**REQUIREMENT:**
Copy every line of the following data that includes the string "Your".

**MATERIAL:**
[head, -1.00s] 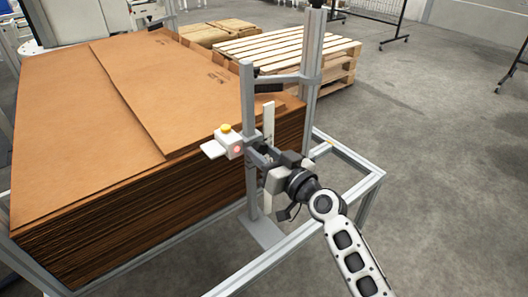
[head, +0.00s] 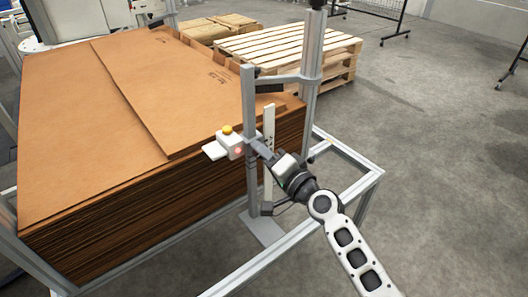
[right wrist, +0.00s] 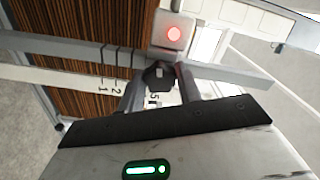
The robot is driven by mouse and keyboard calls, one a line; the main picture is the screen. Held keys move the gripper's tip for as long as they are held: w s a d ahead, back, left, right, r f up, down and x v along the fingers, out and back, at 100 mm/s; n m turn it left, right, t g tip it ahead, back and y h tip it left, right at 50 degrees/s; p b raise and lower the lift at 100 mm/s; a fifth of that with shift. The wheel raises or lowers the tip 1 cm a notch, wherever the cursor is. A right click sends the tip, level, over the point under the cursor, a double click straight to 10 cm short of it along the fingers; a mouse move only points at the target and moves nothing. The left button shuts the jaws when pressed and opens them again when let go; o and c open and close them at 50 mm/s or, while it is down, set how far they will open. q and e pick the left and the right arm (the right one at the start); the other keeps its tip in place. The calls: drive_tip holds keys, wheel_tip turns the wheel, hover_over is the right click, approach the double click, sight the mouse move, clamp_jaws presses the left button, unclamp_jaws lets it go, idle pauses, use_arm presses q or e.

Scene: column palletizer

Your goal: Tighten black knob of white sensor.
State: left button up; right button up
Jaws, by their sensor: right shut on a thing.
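The white sensor (head: 229,146) is mounted on an upright aluminium post beside the cardboard stack. It has a yellow cap on top and a lit red spot, which also shows on the sensor in the right wrist view (right wrist: 172,30). My right gripper (head: 260,149) reaches the post from the lower right, just right of the sensor. In the right wrist view the black knob (right wrist: 158,75) sits between the fingertips of my right gripper (right wrist: 160,84), which is shut on it. The gripper hides the knob in the head view. My left gripper is not in view.
A tall stack of brown cardboard sheets (head: 90,130) fills the left, beside an aluminium frame (head: 345,152). A white scale strip (head: 268,125) stands upright close behind my gripper. Wooden pallets (head: 290,45) lie behind.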

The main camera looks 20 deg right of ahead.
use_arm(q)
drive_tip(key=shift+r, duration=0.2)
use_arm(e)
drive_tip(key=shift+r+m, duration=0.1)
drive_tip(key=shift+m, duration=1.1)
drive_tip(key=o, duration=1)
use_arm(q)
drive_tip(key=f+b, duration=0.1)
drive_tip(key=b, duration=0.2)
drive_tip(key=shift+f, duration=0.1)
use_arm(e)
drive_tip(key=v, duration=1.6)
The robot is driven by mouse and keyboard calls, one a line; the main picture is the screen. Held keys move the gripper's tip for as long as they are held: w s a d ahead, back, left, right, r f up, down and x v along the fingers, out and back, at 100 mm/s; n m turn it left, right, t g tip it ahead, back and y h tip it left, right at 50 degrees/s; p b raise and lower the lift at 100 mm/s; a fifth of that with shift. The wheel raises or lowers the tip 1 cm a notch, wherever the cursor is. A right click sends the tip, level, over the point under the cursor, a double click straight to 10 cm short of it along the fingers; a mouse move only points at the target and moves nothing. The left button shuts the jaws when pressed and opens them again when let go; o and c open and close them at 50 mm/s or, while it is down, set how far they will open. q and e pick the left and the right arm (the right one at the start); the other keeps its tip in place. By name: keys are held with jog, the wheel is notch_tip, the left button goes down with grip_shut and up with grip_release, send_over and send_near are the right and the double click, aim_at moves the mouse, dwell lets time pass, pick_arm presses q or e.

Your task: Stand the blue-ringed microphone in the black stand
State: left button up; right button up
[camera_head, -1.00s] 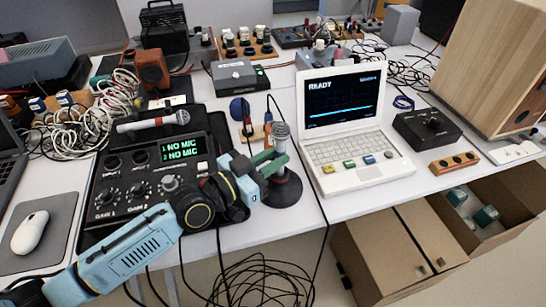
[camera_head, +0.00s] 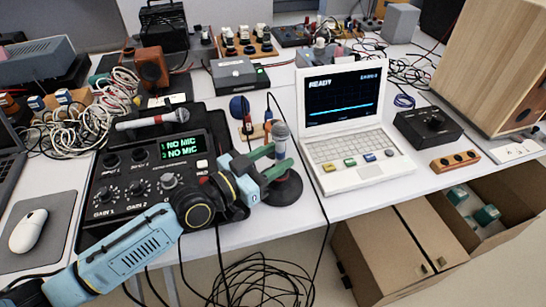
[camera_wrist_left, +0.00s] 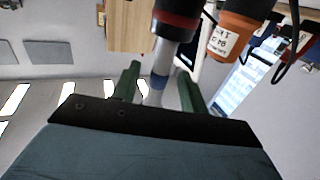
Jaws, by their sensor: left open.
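In the left wrist view the blue ring of the microphone (camera_wrist_left: 158,82) shows between the spread fingers (camera_wrist_left: 158,88). A dark cylinder with a red band (camera_wrist_left: 175,22) is above it there; I cannot tell what it is. The fingers partly hide where microphone and stand meet. My right gripper is not in view.
A red-ringed microphone (camera_head: 152,119) lies behind the black mixer (camera_head: 130,190), whose display reads NO MIC. The white laptop (camera_head: 350,150) stands close to the right. Black cables (camera_head: 262,280) hang below the table edge. An open cardboard box (camera_head: 510,210) is lower right.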

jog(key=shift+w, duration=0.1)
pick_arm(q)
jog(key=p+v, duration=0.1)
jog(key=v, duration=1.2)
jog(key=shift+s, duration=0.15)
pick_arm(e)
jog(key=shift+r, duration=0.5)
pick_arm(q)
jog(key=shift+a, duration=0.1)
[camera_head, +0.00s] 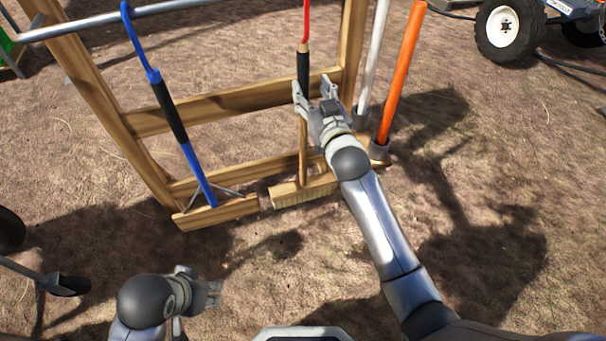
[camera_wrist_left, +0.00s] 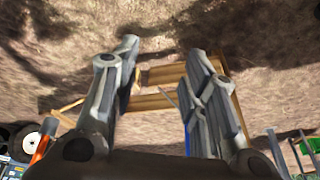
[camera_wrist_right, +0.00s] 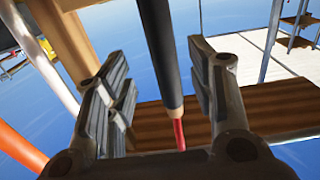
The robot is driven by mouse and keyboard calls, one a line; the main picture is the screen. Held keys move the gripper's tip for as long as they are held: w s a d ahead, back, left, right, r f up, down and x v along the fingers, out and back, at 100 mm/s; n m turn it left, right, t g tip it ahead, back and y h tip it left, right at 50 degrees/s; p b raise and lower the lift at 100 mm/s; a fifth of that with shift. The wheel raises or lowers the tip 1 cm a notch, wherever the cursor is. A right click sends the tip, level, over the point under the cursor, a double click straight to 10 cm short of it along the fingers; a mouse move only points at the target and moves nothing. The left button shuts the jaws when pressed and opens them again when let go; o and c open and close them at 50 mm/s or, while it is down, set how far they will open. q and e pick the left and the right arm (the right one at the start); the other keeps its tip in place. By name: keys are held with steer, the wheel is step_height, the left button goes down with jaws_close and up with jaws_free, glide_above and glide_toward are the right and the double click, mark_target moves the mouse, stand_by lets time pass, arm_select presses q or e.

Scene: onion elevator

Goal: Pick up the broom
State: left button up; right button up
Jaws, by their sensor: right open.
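The broom (camera_head: 303,70) hangs upright on a wooden rack, with a red upper handle, a black grip, a wooden lower stick and a bristled wooden head (camera_head: 300,190) near the ground. My right gripper (camera_head: 312,90) is open at the lower end of the black grip. In the right wrist view the broom's black grip (camera_wrist_right: 162,55) runs between the spread fingers (camera_wrist_right: 155,85); I cannot tell whether either finger touches it. My left gripper (camera_head: 205,290) is low at the front left, away from the broom. Its fingers (camera_wrist_left: 160,75) are spread and empty in the left wrist view.
A blue-handled tool (camera_head: 180,125) hangs on the rack (camera_head: 240,105) left of the broom. A white pole (camera_head: 373,55) and an orange pole (camera_head: 402,65) stand just right of my right gripper. A wheeled vehicle (camera_head: 510,27) is at the back right. Bare ground lies in front.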

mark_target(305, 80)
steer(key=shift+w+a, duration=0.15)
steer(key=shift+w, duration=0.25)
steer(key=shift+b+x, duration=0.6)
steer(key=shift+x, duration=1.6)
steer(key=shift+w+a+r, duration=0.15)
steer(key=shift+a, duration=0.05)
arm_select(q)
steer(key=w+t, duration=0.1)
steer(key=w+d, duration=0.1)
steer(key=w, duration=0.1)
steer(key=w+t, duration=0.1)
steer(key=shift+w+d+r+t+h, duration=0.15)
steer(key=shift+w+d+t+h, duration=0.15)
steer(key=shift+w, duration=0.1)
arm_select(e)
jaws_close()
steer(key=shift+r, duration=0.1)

**FINISHED ANSWER:**
Your goal: Tighten black knob of white sensor.
Your task: Stand the blue-ringed microphone in the black stand

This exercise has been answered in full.